What is asked
Your reply should be a single number: how many lines contain the string "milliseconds".

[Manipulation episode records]
— Start —
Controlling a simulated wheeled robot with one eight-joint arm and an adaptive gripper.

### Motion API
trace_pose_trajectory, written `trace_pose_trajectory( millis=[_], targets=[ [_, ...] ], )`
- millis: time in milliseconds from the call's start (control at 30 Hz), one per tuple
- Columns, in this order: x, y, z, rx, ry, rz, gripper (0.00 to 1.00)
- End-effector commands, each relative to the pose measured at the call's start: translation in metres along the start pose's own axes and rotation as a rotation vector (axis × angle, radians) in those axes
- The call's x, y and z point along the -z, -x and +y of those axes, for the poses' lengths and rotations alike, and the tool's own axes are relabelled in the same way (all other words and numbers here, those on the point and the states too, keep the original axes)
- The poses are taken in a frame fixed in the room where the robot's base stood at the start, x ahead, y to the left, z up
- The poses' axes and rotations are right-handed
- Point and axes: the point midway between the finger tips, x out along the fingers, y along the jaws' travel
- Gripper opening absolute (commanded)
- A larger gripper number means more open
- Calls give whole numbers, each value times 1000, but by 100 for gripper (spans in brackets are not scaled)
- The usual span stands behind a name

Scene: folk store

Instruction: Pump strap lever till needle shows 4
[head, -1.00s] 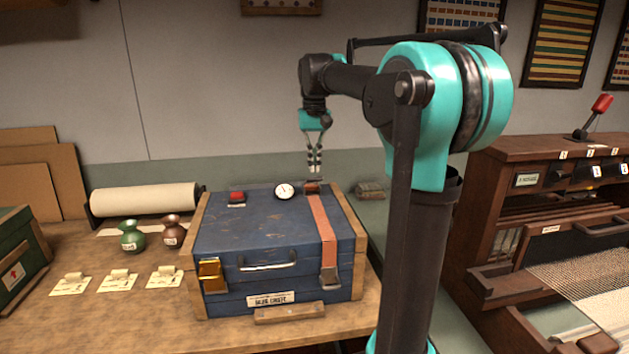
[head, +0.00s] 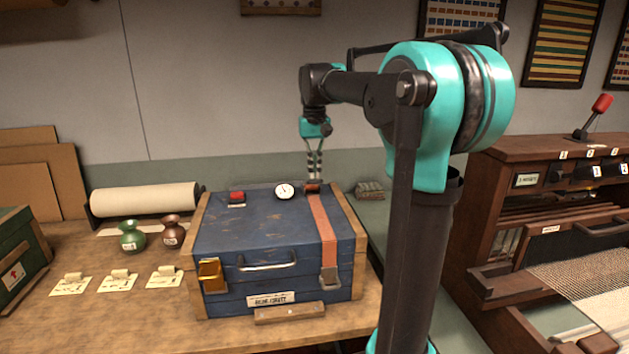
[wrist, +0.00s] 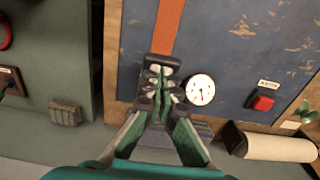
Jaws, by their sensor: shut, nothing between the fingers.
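A blue chest (head: 240,225) with wooden edges stands on the bench. An orange-red strap (head: 322,230) runs over its lid on the right; it also shows in the wrist view (wrist: 168,25). The dark strap lever (wrist: 163,61) sits at the strap's back end. A round white gauge (head: 284,191) is left of the lever in the head view and right of it in the wrist view (wrist: 201,89); its needle reading is too small to tell. My gripper (head: 314,178) is shut and empty, pointing down at the lever, partly covering it. Whether it touches is unclear.
A red button (head: 237,197) is on the lid's back left. Green and brown vases (head: 131,238), paper tags and a paper roll (head: 145,199) are left of the chest. A wooden loom (head: 500,220) stands to the right.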

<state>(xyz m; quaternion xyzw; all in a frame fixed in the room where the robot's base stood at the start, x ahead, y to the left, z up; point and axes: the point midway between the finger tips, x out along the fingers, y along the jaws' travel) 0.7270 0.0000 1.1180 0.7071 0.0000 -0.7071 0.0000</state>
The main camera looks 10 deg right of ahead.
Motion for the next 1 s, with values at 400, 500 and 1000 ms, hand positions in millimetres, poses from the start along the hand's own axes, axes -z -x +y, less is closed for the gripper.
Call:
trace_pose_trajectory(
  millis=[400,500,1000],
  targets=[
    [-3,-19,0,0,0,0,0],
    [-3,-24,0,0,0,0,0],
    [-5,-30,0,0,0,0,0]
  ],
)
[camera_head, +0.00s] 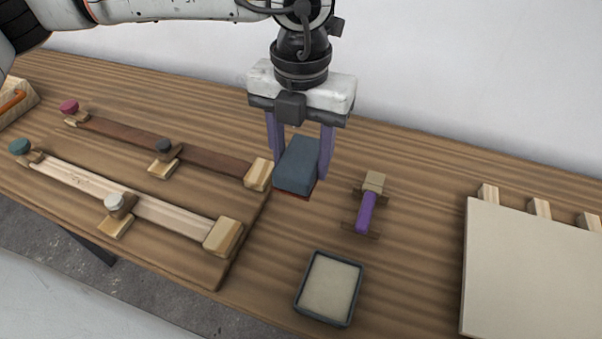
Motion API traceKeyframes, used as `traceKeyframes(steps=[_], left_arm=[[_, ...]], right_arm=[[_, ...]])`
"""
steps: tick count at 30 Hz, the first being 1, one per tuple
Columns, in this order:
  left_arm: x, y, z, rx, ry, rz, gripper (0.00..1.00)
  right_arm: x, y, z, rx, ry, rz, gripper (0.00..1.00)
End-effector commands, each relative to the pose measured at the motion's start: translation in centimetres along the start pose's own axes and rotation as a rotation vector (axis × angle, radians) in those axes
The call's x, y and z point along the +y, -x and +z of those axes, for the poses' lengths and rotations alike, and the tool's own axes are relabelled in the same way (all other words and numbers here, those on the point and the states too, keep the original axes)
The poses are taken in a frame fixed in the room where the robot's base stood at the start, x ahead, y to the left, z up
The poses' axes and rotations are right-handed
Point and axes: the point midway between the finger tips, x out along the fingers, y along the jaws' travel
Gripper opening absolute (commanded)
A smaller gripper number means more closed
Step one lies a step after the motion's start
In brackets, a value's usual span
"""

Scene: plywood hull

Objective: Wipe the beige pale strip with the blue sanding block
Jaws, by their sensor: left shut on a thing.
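The blue sanding block (297,163) is held between the two purple fingers of my left gripper (301,150), which is shut on it. A reddish layer shows along its lower edge. The block appears to be above the table, right of the strips' end blocks. The beige pale strip (168,214) lies at the front left on a wooden board, between a clamp with a teal knob (19,147) and a light wooden end block (223,236). A clamp with a white knob (115,202) stands at its middle. My right gripper is not in view.
A dark brown strip (215,158) lies behind the pale one, with its own clamps and end block (258,174). A dark-rimmed tray (327,289) sits front centre. A purple-handled tool (365,211) lies on a stand. A beige panel (532,272) stands at right.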

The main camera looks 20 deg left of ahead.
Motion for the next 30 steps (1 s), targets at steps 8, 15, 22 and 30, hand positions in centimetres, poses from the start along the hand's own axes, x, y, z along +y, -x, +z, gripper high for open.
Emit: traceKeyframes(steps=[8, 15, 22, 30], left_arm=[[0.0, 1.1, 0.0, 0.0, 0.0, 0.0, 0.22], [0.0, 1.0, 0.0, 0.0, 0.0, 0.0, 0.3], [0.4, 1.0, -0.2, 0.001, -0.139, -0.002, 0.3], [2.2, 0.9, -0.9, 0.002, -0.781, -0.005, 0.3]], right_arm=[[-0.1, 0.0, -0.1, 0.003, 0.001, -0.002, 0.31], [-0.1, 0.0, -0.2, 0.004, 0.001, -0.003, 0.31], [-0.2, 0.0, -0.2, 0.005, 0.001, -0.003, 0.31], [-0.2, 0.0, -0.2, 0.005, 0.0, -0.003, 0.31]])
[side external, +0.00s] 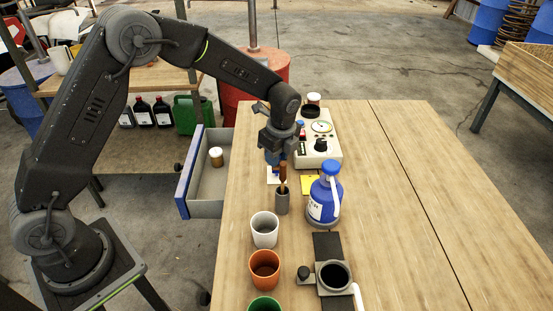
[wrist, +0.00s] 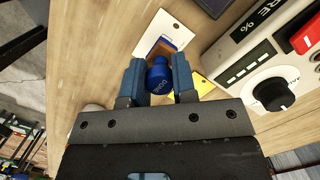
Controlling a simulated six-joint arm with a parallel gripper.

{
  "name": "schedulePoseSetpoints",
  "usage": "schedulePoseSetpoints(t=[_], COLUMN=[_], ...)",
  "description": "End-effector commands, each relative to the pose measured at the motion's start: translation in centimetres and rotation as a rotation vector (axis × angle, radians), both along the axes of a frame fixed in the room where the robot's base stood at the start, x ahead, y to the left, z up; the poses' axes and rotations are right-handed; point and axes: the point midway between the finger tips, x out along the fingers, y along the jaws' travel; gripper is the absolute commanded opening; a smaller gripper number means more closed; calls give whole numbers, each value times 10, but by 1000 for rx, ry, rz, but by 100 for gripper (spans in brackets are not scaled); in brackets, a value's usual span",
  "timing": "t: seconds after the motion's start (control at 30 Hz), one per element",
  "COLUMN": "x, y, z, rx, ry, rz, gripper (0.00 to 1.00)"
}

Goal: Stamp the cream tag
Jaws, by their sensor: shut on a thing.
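My gripper (wrist: 157,78) is shut on a blue stamp (wrist: 158,76), with a blue finger on each side of its round body. The side view also shows my gripper (side external: 277,154) low over the table's left half; the stamp is mostly hidden there. The tag (side external: 272,178) shows partly below my gripper in the side view. I cannot tell whether the stamp touches it.
A yellow tag (side external: 310,184) lies close by to the right. Cups (side external: 264,231) line the front left. An open drawer (side external: 205,185) juts left. The table's right side is clear.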

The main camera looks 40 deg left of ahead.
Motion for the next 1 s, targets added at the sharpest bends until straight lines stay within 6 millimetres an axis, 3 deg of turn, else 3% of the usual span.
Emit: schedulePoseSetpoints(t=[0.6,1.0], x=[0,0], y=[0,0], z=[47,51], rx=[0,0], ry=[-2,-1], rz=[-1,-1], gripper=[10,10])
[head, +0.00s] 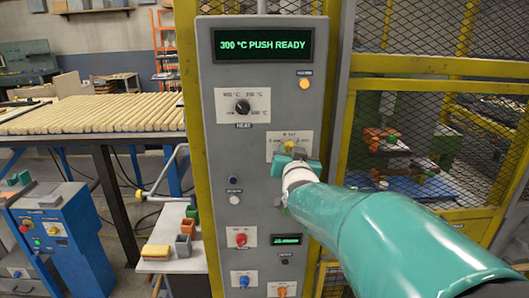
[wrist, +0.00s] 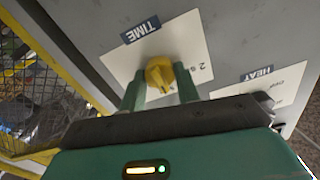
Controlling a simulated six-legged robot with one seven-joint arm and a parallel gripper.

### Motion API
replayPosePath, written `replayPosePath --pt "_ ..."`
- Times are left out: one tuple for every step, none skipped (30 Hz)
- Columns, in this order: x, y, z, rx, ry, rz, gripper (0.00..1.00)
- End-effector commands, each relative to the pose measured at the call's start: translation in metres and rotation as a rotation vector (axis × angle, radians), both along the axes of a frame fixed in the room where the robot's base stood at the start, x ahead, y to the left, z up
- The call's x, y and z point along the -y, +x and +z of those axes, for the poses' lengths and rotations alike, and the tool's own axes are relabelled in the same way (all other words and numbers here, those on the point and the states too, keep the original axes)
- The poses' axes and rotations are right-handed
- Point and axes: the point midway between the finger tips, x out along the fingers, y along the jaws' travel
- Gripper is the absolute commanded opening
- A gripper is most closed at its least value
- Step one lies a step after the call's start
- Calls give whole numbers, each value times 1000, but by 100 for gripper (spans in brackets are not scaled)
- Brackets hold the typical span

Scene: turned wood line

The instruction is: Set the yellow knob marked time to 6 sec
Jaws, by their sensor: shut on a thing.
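The yellow time knob (wrist: 158,74) sits on a white plate of the grey panel, beside a dark TIME label (wrist: 140,29) that appears upside down in the wrist view. My gripper (wrist: 160,88) has one green finger on each side of the knob and is shut on it. In the head view the knob (head: 289,145) shows just above my gripper (head: 291,157). A "2 s" marking shows right of the knob in the wrist view. The other scale markings are hidden or too small to read, so I cannot tell the knob's exact setting.
The black HEAT knob (head: 242,107) is left of the time knob. The display (head: 263,45) reads "300 °C PUSH READY". A red knob (head: 241,239) and blue and orange controls are lower. Yellow-framed mesh (head: 440,75) stands at right, a bench with wooden rods (head: 95,114) at left.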

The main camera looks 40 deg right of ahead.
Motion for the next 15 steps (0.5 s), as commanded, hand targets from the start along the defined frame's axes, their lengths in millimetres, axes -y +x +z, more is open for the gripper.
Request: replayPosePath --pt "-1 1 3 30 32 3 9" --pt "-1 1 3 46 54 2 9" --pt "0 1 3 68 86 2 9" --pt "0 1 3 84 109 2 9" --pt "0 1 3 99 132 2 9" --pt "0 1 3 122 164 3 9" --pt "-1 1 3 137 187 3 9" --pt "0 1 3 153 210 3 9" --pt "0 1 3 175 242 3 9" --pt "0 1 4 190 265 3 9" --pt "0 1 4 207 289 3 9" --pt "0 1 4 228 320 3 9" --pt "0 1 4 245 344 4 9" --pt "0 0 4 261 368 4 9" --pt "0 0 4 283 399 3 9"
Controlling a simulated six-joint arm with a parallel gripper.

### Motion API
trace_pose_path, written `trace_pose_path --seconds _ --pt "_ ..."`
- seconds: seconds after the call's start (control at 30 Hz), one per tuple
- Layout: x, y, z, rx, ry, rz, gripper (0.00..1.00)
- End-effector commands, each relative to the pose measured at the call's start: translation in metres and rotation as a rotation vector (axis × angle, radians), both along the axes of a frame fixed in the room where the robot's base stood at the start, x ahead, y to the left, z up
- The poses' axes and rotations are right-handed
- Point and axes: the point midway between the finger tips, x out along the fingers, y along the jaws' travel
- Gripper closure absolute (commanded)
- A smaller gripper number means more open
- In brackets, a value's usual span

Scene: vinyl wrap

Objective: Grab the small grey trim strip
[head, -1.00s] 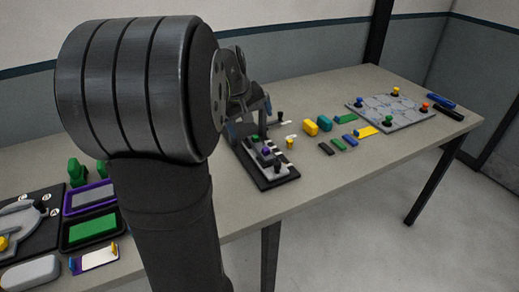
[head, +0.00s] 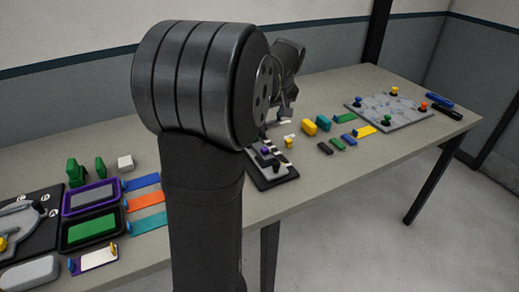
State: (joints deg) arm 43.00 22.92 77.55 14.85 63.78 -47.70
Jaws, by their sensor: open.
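My gripper (head: 288,110) is partly hidden behind my own arm, above the table near the board with a grey block (head: 270,163). Its fingers are small and dark here, apart, and I see nothing held. A short pale strip (head: 286,122) lies at the table surface just below it. I cannot tell surely whether this is the small grey trim strip. A short dark strip (head: 325,148) lies to the right, beside a green one (head: 338,143) and a blue one (head: 349,139).
Yellow (head: 309,129) and teal (head: 323,123) blocks stand right of my gripper. Further right is a grey board (head: 390,112) with coloured knobs. Left of my arm are trays (head: 90,229) and blue, orange (head: 147,201) and teal strips.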

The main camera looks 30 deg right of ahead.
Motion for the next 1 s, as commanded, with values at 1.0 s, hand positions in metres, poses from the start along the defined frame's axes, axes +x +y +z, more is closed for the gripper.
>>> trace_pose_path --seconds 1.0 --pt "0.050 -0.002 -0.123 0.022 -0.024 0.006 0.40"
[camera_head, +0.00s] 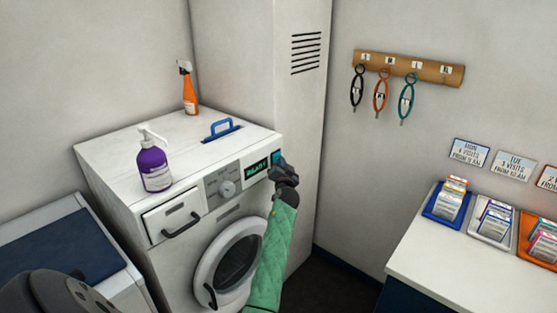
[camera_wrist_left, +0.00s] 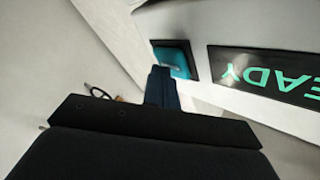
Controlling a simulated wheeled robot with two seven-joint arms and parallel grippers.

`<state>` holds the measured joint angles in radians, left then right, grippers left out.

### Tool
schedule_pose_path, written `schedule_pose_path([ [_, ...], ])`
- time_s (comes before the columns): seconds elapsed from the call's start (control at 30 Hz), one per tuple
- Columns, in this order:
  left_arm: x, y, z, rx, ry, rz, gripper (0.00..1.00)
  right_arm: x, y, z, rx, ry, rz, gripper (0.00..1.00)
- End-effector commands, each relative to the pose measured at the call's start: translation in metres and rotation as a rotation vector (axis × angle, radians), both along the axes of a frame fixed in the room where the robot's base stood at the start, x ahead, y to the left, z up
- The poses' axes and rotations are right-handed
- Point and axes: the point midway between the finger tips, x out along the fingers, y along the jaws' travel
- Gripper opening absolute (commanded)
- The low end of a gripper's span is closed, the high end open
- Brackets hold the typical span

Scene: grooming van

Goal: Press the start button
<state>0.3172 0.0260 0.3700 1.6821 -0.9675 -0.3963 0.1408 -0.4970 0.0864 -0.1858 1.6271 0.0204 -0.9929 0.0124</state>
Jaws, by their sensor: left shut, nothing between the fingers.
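The start button is a teal square (camera_wrist_left: 177,57) in a dark frame, beside the display (camera_wrist_left: 262,77) in the left wrist view. In the head view, the button (camera_head: 276,157) is at the right end of the washing machine's front panel, partly behind my left gripper (camera_head: 281,165). The display (camera_head: 257,167) shows green text, of which "EADY" is readable in the wrist view. My left gripper is shut and empty, its fingertips (camera_wrist_left: 161,72) at the button's lower edge in the wrist view. I cannot tell whether they touch it. My right gripper is not in view.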

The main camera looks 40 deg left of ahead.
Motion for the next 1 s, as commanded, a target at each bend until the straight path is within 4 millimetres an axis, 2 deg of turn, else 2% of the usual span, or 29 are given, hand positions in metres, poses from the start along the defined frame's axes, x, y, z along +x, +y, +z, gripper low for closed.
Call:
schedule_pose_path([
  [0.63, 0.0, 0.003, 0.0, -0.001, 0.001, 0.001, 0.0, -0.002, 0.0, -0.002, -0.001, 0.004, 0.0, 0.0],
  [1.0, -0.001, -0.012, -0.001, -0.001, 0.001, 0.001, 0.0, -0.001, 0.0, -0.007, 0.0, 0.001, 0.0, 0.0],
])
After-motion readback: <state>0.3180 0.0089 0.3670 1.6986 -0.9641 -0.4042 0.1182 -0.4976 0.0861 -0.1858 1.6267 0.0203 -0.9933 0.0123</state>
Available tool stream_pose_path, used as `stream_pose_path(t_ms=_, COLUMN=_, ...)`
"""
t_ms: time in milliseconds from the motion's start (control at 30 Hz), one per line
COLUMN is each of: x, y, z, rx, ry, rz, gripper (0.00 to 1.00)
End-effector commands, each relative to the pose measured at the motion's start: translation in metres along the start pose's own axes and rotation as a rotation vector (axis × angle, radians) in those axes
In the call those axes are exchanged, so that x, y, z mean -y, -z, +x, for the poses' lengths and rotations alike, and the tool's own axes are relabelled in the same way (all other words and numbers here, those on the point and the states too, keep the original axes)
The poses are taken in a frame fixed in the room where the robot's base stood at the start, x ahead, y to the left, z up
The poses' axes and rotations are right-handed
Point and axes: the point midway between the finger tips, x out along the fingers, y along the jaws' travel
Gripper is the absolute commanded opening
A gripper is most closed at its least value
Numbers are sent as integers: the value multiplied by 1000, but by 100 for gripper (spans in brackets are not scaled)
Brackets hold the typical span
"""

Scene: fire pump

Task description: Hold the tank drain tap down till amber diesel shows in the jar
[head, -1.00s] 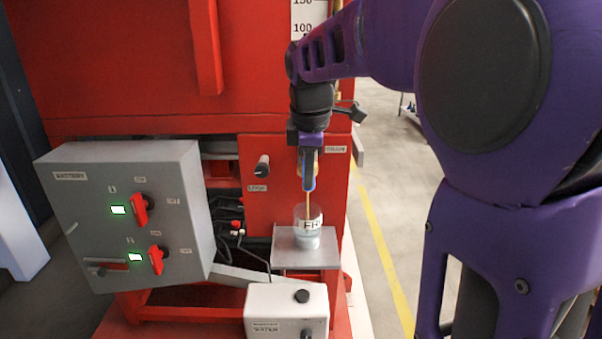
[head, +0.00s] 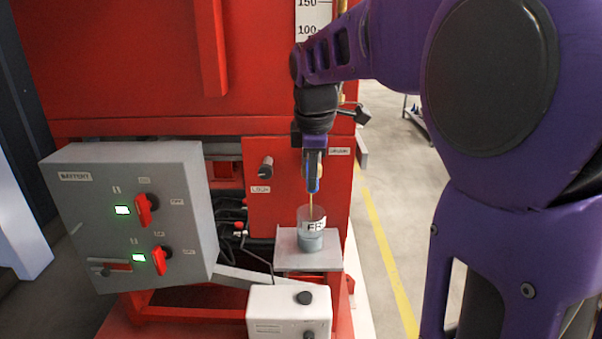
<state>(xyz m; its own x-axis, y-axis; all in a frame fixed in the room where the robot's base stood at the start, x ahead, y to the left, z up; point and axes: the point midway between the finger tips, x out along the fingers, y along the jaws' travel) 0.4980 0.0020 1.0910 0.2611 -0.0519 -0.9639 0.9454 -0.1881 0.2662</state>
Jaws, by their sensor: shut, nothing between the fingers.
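The clear jar (head: 311,232) with a white label stands upright on a small grey shelf (head: 290,258) at the front of the red tank. A thin amber-tan stream (head: 311,204) runs down into it from under my gripper. The lower part of the jar looks grey-blue; I cannot make out any amber layer in it. My gripper (head: 313,186) is shut with nothing in it, pointing down right above the jar. The drain tap is hidden behind the gripper, beside the small label (head: 340,151) on the red panel.
A grey battery box (head: 130,215) with red switches and green lights is at left. A white box (head: 288,311) stands in front below the shelf. A knob (head: 266,167) marked by a label sticks out left of my gripper. Open floor with a yellow line lies at right.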

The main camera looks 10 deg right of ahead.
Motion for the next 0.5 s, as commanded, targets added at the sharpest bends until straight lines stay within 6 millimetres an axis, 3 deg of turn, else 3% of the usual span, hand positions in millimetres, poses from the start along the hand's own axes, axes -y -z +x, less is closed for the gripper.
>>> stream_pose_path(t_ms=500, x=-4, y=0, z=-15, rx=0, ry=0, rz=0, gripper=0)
— End —
Output for this task
2